- PROBLEM DETAILS -
Will you output the lines between the ones holding "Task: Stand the" and "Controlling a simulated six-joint", inclusive, exactly as they stand, and only those lines, with the pictures left out?

╭──

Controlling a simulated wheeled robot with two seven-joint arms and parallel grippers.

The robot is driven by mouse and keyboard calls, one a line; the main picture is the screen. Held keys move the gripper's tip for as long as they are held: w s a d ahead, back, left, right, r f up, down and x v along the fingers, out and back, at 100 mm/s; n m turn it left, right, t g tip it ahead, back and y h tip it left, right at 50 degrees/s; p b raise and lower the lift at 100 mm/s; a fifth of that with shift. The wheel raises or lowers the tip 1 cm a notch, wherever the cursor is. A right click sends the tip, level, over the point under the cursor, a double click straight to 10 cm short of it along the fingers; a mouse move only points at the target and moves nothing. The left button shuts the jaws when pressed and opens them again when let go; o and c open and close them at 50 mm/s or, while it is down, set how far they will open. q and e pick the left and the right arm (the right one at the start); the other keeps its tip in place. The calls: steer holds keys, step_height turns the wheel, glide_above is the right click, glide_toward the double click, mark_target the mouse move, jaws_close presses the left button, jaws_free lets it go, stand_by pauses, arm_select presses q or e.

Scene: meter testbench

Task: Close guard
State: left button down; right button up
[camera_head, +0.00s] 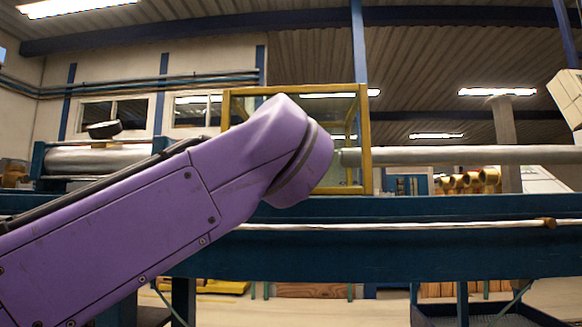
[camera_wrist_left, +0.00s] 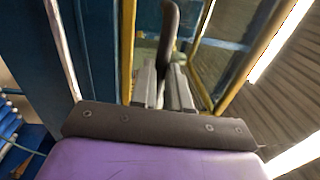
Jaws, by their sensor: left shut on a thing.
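The guard (camera_head: 365,130) is a yellow-framed box with clear panels on the blue bench, in the middle of the head view. In the left wrist view its yellow frame (camera_wrist_left: 127,50) rises on both sides of my fingers. My left gripper (camera_wrist_left: 164,74) is shut on a dark upright handle (camera_wrist_left: 169,32) in front of the clear panel. In the head view my purple left arm crosses in front of the guard and hides its lower left part, the handle and the gripper. My right gripper is in neither view.
The blue bench (camera_head: 400,208) runs across the head view. A long grey pipe (camera_head: 470,155) extends right from the guard. A thin white rod (camera_head: 400,225) lies along the bench's front. Several yellow cylinders (camera_head: 468,180) stand behind at the right.

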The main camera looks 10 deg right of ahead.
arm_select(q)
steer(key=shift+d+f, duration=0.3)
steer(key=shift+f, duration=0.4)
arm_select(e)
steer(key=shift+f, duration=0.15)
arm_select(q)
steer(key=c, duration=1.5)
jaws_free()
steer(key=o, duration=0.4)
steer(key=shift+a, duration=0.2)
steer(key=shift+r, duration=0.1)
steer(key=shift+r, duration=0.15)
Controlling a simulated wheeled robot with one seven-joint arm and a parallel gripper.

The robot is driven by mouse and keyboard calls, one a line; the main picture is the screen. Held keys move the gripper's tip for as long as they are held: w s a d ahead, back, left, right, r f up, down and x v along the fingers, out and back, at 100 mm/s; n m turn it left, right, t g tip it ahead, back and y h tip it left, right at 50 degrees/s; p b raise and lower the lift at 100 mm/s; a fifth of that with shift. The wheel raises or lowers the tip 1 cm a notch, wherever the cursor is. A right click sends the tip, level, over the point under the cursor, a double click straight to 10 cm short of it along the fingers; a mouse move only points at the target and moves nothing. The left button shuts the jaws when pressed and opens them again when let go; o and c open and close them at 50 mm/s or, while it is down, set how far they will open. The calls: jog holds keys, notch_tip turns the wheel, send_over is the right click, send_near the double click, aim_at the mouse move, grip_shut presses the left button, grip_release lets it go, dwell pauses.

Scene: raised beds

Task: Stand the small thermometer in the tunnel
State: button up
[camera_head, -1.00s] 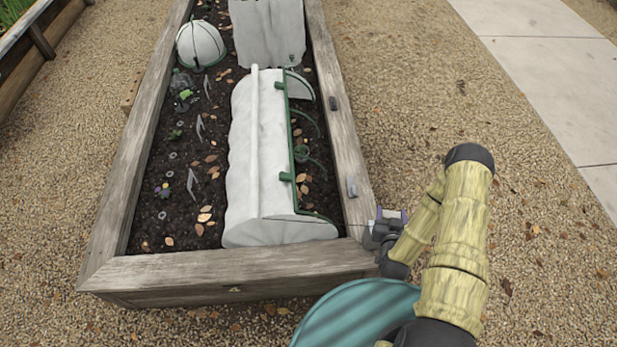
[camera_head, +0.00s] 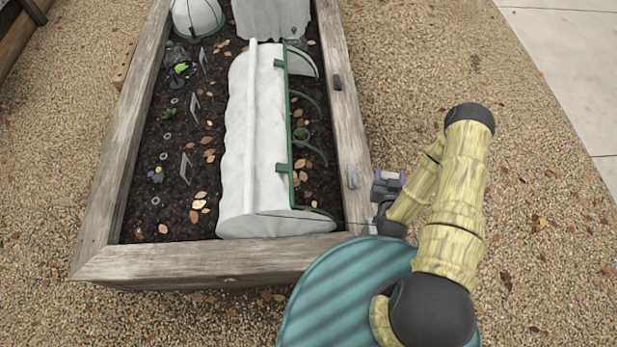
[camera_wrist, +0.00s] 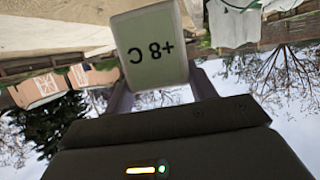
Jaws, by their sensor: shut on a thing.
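The small thermometer (camera_wrist: 150,45) fills the top middle of the wrist view, a pale block whose display reads "+8 C" upside down. My gripper (camera_head: 389,183) is shut on it, just outside the bed's right wall near the front corner. In the head view the thermometer is too small to make out clearly. The tunnel (camera_head: 251,140) is a long white fleece cover lying along the bed. Its right side is open, showing green hoops and a green rail over soil. My gripper is to the right of this open side, apart from it.
The wooden bed wall (camera_head: 347,125) stands between my gripper and the tunnel, with small grey clips on it. Plant labels and seedlings are left of the tunnel. A white dome (camera_head: 198,17) and another white cover (camera_head: 272,18) are behind. Gravel (camera_head: 450,60) lies clear to the right.

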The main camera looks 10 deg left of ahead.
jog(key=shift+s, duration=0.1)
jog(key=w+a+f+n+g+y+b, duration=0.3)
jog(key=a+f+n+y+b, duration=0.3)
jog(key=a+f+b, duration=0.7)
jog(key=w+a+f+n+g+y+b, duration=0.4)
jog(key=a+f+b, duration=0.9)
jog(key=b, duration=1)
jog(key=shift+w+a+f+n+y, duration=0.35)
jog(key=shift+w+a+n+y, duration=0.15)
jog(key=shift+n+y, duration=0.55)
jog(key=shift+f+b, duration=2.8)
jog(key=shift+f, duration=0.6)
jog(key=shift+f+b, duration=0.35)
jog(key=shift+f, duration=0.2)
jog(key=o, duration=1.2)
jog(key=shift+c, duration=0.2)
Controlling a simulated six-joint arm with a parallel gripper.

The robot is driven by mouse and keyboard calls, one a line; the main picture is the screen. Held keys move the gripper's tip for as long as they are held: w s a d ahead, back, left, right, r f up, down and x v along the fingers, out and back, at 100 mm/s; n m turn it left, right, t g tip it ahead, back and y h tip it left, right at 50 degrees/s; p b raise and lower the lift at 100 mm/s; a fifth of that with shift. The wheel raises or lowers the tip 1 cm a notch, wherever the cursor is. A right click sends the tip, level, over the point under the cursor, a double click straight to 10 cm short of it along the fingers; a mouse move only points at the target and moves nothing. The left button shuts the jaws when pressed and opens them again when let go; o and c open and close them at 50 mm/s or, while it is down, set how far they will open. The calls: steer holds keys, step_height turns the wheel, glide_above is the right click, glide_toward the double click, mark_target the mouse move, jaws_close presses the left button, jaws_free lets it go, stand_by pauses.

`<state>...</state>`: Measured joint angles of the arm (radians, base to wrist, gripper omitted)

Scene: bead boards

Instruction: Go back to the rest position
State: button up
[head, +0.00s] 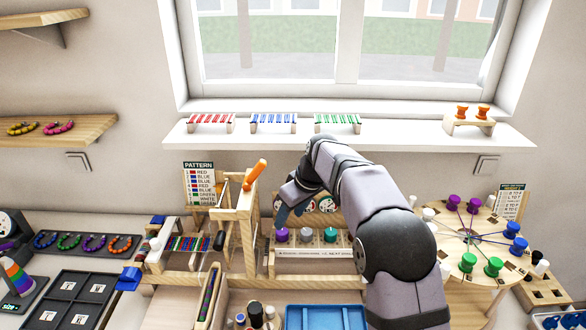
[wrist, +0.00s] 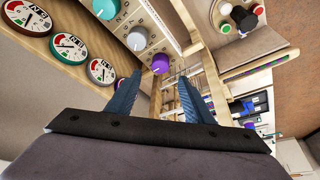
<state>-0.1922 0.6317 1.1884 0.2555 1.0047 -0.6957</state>
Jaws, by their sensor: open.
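My gripper (wrist: 158,97) is open in the wrist view, its two blue fingers apart with nothing between them. In the head view my arm reaches in from the lower right and bends over, and my gripper (head: 283,212) hangs above the wooden knob box (head: 318,262). The box's purple knob (head: 282,235), grey knob and green knob (head: 331,235) stand in a row on it. In the wrist view the purple knob (wrist: 160,63) shows beyond the fingertips, apart from them. Round gauges (wrist: 68,48) show at the upper left. Part of the gauge panel is hidden behind my arm.
A wooden loom frame (head: 237,225) with an orange handle stands left of the knob box. A round board (head: 475,243) with coloured spools is at the right. A blue tray (head: 327,309) lies in front. The window shelf (head: 400,132) runs behind, bearing small racks.

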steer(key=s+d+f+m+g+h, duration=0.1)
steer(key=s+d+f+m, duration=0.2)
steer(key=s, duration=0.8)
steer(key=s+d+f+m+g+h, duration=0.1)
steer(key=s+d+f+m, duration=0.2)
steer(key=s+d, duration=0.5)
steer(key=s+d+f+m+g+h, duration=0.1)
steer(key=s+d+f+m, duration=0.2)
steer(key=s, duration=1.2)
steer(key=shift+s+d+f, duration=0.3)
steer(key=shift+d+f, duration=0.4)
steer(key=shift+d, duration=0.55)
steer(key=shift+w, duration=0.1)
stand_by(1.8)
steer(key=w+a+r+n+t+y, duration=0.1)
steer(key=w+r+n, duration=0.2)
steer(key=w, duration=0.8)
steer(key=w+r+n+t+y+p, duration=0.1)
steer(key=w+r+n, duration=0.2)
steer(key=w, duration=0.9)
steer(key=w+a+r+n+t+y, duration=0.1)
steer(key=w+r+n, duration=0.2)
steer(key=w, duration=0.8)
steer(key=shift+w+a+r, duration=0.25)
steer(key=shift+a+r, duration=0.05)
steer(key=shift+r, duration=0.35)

╰──

- SOLUTION FOR THIS PROBLEM -
Task: Stand the small thermometer in the tunnel
State: button up
[camera_head, -1.00s] 
[camera_head, +0.00s] 
[camera_wrist, +0.00s] 
Jaws, by their sensor: shut on a thing.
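The small thermometer (camera_wrist: 150,45) fills the top middle of the wrist view, a pale block whose display reads "+8 C" upside down. My gripper (camera_head: 389,183) is shut on it, just outside the bed's right wall near the front corner. In the head view the thermometer is too small to make out clearly. The tunnel (camera_head: 251,140) is a long white fleece cover lying along the bed. Its right side is open, showing green hoops and a green rail over soil. My gripper is to the right of this open side, apart from it.
The wooden bed wall (camera_head: 347,125) stands between my gripper and the tunnel, with small grey clips on it. Plant labels and seedlings are left of the tunnel. A white dome (camera_head: 198,17) and another white cover (camera_head: 272,18) are behind. Gravel (camera_head: 450,60) lies clear to the right.

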The main camera looks 10 deg left of ahead.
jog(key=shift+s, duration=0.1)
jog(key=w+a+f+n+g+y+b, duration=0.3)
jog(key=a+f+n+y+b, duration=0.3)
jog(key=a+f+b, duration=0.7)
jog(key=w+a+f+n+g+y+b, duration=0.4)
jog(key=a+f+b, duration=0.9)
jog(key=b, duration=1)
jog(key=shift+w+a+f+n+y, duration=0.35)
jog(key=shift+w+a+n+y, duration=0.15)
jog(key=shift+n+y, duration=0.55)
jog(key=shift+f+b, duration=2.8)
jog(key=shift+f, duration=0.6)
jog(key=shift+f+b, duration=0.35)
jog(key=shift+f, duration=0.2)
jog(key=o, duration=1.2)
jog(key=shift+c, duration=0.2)
Controlling a simulated six-joint arm with a parallel gripper.

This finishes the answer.